There was a rare detailing of how he became involved with Accelerate in a 2013 interview with BizNews.

He said he got involved “purely by accident”.

As Mboweni told it: “There was this crazy Greek man who owned a large portfolio of buildings and shopping centres all over the place. He came to me and said ‘Look, I’m old. I’m used to having a book in front of me, and a telephone. I scratch around…who has paid the rent and who hasn’t’ and he said his portfolio has grown so much that he can’t manage it anymore. ‘I need younger people who understand something about business to come and run this thing. Can you help me establish a corporate, an identity, and a board of directors with all the things that go with corporate governance and a board charter etcetera’? ‘Appoint an Executive Manager that must run the company and prepare it for listing.’
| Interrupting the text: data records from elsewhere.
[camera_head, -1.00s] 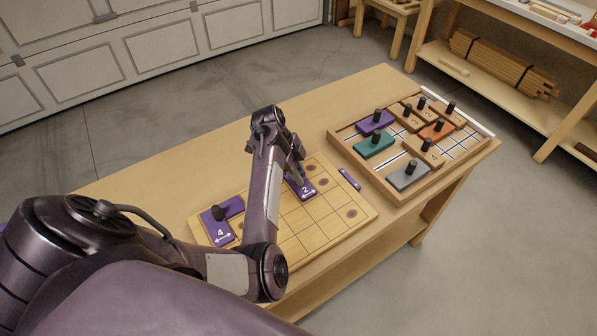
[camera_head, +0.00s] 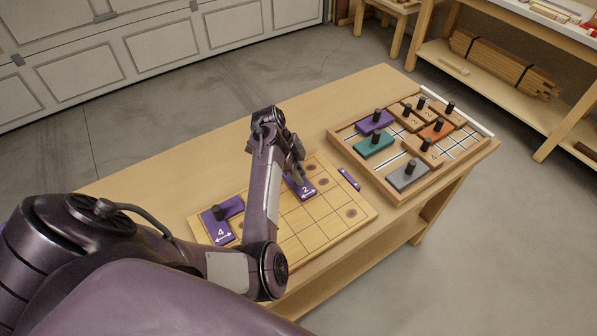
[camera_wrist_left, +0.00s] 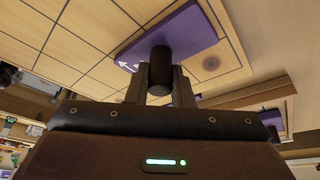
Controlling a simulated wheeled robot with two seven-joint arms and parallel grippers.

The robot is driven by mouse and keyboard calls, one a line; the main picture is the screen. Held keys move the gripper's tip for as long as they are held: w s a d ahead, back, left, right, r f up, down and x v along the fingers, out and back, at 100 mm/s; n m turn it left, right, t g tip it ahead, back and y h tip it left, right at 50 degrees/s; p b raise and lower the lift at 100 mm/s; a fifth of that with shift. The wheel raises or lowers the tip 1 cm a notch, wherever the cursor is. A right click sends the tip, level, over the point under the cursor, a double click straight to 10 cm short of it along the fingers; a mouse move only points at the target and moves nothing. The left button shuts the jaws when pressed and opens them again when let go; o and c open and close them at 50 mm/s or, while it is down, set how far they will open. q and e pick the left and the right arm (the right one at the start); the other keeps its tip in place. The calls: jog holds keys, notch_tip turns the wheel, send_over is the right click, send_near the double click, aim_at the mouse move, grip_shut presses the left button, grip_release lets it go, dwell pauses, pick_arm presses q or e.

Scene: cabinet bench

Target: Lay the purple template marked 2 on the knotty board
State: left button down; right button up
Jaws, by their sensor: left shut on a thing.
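The purple template marked 2 (camera_head: 305,189) is at the knotty board (camera_head: 330,216), over its upper middle squares. My left gripper (camera_head: 298,172) is shut on the black knob of this template. In the left wrist view the knob (camera_wrist_left: 160,72) stands between the two fingers (camera_wrist_left: 160,88), with the purple plate (camera_wrist_left: 190,38) against the board's grid. The template looks flat to the board; I cannot tell whether it touches fully. The arm hides part of the board. My right gripper does not show.
A purple template marked 4 (camera_head: 222,231) lies at the board's left end. A small purple strip (camera_head: 349,179) lies near the board's right edge. A wooden tray (camera_head: 347,152) with several knobbed templates stands to the right. The bench's far left top is clear.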

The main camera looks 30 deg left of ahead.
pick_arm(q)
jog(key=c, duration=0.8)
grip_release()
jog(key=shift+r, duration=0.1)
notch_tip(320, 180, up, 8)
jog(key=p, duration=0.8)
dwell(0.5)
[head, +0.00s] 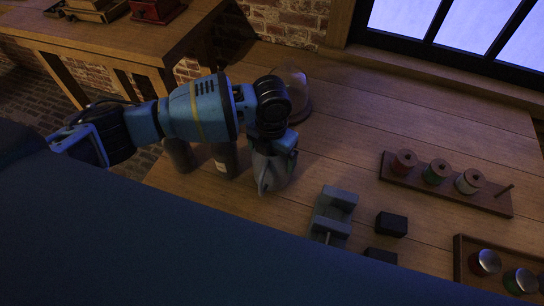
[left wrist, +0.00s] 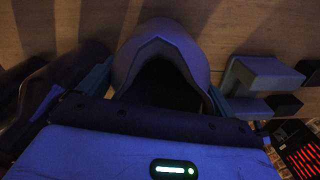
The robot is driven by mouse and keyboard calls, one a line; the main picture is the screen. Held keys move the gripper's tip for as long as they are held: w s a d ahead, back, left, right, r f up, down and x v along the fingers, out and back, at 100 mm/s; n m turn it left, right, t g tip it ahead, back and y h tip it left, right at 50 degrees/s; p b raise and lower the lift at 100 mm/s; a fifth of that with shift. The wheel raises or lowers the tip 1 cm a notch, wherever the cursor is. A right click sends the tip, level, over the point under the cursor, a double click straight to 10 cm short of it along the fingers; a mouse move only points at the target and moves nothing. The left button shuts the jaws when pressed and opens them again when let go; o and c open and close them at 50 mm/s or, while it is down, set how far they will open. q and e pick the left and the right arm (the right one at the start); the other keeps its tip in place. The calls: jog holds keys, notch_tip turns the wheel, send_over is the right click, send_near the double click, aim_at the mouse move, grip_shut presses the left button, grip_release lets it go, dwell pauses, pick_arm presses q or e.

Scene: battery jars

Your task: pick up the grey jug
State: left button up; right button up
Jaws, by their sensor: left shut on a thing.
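The grey jug (head: 270,172) is on or just over the wooden table, below my left wrist in the head view. In the left wrist view the jug (left wrist: 165,38) fills the middle, its wide pointed mouth dark inside. My left gripper (head: 277,143) is shut on the jug, with a finger on each side of it in the left wrist view. The gripper and forearm hide part of the jug in the head view. I cannot tell whether its base touches the table. My right gripper is in neither view.
Dark cylinders (head: 223,160) stand left of the jug, and a glass dome (head: 296,88) behind it. A grey clamp-like block (head: 333,214) and black blocks (head: 391,224) lie to the right. Farther right are a spool rack (head: 490,200) and a tray (head: 460,258) of jars.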

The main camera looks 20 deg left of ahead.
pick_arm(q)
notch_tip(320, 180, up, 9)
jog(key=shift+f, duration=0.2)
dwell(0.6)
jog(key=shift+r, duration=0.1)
“We began talking about that and we came to the conclusion that the listed company would be named Accelerate Property Fund.

“He had far too many properties and so we could not bring all those properties into the Accelerate Property Fund, but we chose the good ones: the Fourways Mall Precinct, which is wonderful, some properties in Cape Town and in Durban. However, we are eyeing one for the future, which will be the largest shopping and entertainment area in the middle of South Africa – Bloemfontein. That will be an additional cherry on top.”

That development in Bloemfontein was never more than a pipe dream.

Last year, the Georgiou family sold 26 Bloemfontein properties in an effort to “restructure” its portfolio. Included was the R3.5 billion Loch Logan Waterfront (80 000m2), the largest shopping centre in the Free State. It retains some assets in Bloem, but the family desperately needed money to prop up other parts of its empire.

In May, Michael Georgiou was forced into a share sale by Investec which exercised “its security rights in terms of an existing lending agreement”.

And, notably, the family trust was unable to follow its rights in Accelerate’s issue of shares this year.

From Goldman Sachs and Discovery to this.

Why, oh why did Mboweni get involved in this mess?